Photo: SOPA Images/LightRocket via Gett
  /  08.11.2021


The family of Alvin Motley Jr., a Black man who was shot and killed by a white security guard, is demanding justice. The slain 48-year-old’s relatives and civil rights attorney Ben Crump, who is representing them, held a press conference about the tragedy on Tuesday (Aug. 10). 

According to an arrest affidavit, the incident occurred in Memphis, Tennessee on Saturday evening (Aug. 7) at a Kroger fuel center. Motley and his girlfriend Pia Foster were traveling to visit his niece and nephew and stopped at the gas station. Police say that the store’s security guard Gregory Livingston approached Motely and started arguing with him about the volume of the music coming from their car. 

Foster, who witnessed the shooting, told authorities that Motley said to Livingston, “Let’s talk like men,” and that the man then shot her boyfriend in the chest. 

At Tuesday’s press conference, Crump compared the shooting to the 2012 death of Jordan Davis, a Black 17-year-old who was shot and killed by a man at a Jacksonville, Florida gas station over an argument about the volume of his music.

“Nobody has a right to kill a young Black man for playing music,” Crump said at the conference. “I don’t care how loud you think it is. You do not have a right to kill a young Black man for playing music. Jordan was one too many. Alvin is by far too many.”

On Tuesday, Motley’s family also said he suffered from Marfan syndrome, which caused him to be legally blind. 

“I forgive the man, but I want him punished to the fullest extent. I want him to live as long as I live so he can think about what I have to think about forever,” Alvin Motley Sr., Motley’s father, said. “I want justice for my son.”

Crump has also called on Kroger to take responsibility and “hire security companies that won’t profile Black people and respect Black customers.”

“Use your influence to make this right. Don’t try to sweep it under the rug,” he said.

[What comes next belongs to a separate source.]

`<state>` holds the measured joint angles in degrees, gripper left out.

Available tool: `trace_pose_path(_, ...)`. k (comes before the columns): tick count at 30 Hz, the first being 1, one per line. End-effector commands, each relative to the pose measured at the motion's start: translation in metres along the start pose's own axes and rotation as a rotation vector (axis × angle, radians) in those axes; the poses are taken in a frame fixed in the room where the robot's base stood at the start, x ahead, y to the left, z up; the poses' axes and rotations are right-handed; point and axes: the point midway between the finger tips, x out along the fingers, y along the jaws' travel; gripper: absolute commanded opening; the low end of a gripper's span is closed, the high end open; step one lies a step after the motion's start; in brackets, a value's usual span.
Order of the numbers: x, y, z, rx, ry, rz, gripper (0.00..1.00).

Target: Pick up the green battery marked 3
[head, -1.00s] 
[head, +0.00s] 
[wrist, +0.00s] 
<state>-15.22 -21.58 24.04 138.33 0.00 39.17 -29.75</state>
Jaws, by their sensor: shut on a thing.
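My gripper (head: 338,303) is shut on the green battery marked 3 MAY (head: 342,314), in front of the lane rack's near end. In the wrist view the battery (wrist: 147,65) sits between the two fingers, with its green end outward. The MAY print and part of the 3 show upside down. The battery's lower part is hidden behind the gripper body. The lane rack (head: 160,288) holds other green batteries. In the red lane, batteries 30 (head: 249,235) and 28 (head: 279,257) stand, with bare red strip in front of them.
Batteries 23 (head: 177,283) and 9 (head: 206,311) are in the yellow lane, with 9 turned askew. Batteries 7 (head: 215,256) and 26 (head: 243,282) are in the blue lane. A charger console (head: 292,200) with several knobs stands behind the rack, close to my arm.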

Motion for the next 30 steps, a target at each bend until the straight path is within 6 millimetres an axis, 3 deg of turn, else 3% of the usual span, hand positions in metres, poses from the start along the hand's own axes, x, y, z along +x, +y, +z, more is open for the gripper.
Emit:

In a statement, Kroger said Livingston was hired by the third-party security service Allied Universal. However, according to the Tennessee Department of Commerce & Insurance, Livingston did not have a security guard license and was therefore not legally allowed to be working as an armed guard. 

Livingston admitted to shooting Motley to police and was charged with second-degree murder. He is currently being held at the Shelby County Jail on a $1.8 million bond and is scheduled to appear in court on Aug. 16.

On Tuesday, NAACP President Van Turner called on District Attorney Amy Weirich to push for a speedy trial.

“This was cold-blooded murder,” he said. “We will never forget the senseless murder that has taken place in this community.”